┏━━
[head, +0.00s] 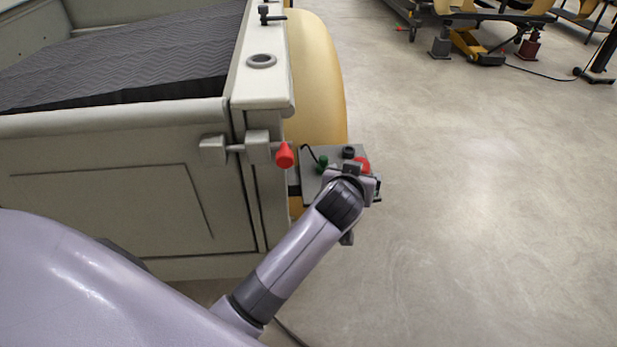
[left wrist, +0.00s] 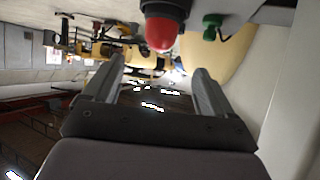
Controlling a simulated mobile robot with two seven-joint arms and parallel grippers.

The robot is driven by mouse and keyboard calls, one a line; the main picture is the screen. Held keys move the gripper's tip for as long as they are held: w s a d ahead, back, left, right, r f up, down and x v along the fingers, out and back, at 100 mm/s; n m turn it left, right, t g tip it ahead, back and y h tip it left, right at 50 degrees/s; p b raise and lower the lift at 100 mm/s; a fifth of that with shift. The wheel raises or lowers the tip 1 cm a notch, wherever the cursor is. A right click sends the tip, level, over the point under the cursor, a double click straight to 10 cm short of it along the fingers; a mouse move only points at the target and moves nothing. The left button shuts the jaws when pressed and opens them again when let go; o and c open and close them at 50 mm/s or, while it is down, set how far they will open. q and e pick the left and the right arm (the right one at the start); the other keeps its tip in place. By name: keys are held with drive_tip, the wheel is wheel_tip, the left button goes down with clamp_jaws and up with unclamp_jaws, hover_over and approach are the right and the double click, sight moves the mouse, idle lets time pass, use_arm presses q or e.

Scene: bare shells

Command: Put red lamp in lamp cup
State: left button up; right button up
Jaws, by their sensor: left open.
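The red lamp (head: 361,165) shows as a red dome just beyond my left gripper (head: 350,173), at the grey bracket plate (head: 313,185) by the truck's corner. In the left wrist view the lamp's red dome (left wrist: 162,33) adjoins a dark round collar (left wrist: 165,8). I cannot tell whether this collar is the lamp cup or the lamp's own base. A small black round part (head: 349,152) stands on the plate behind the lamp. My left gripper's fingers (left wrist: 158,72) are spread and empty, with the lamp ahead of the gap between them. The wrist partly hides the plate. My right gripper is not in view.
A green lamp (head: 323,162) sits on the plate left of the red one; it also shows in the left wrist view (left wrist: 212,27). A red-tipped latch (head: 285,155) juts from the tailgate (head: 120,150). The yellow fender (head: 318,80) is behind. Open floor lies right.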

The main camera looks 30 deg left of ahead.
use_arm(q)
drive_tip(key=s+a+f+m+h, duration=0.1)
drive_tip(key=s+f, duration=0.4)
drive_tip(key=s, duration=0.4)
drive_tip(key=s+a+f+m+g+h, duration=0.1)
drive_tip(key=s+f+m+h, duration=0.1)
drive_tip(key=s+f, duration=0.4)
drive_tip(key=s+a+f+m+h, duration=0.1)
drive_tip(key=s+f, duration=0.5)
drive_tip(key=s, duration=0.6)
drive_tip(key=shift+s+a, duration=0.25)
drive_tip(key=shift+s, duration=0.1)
┗━━
[Exercise] Your copy of the data above should match it exactly, except that pictures are left out.

[Exercise response]
[head, +0.00s] 
[left wrist, +0.00s] 
Controlling a simulated mobile robot with two seven-joint arms and parallel grippers.

The robot is driven by mouse and keyboard calls, one a line; the main picture is the screen. Held keys move the gripper's tip for as long as they are held: w s a d ahead, back, left, right, r f up, down and x v along the fingers, out and back, at 100 mm/s; n m turn it left, right, t g tip it ahead, back and y h tip it left, right at 50 degrees/s; p b raise and lower the lift at 100 mm/s; a fifth of that with shift. The wheel raises or lowers the tip 1 cm a notch, wherever the cursor is. A right click sends the tip, level, over the point under the cursor, a double click straight to 10 cm short of it along the fingers; a mouse move only points at the target and moves nothing. The left button shuts the jaws when pressed and opens them again when let go; o and c open and close them at 50 mm/s or, while it is down, set how far they will open. q and e pick the left and the right arm (the right one at the start); the other keeps its tip in place. By name: keys are held with drive_tip, the wheel is wheel_tip, the left button goes down with clamp_jaws and up with unclamp_jaws, hover_over and approach are the right and the double click, sight moves the mouse, idle lets time pass, use_arm presses q or e.

Scene: bare shells

Command: Put red lamp in lamp cup
State: left button up; right button up
Jaws, by their sensor: left open.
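The red lamp (head: 361,165) shows as a red dome just beyond my left gripper (head: 350,173), at the grey bracket plate (head: 313,185) by the truck's corner. In the left wrist view the lamp's red dome (left wrist: 162,33) adjoins a dark round collar (left wrist: 165,8). I cannot tell whether this collar is the lamp cup or the lamp's own base. A small black round part (head: 349,152) stands on the plate behind the lamp. My left gripper's fingers (left wrist: 158,72) are spread and empty, with the lamp ahead of the gap between them. The wrist partly hides the plate. My right gripper is not in view.
A green lamp (head: 323,162) sits on the plate left of the red one; it also shows in the left wrist view (left wrist: 212,27). A red-tipped latch (head: 285,155) juts from the tailgate (head: 120,150). The yellow fender (head: 318,80) is behind. Open floor lies right.

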The main camera looks 30 deg left of ahead.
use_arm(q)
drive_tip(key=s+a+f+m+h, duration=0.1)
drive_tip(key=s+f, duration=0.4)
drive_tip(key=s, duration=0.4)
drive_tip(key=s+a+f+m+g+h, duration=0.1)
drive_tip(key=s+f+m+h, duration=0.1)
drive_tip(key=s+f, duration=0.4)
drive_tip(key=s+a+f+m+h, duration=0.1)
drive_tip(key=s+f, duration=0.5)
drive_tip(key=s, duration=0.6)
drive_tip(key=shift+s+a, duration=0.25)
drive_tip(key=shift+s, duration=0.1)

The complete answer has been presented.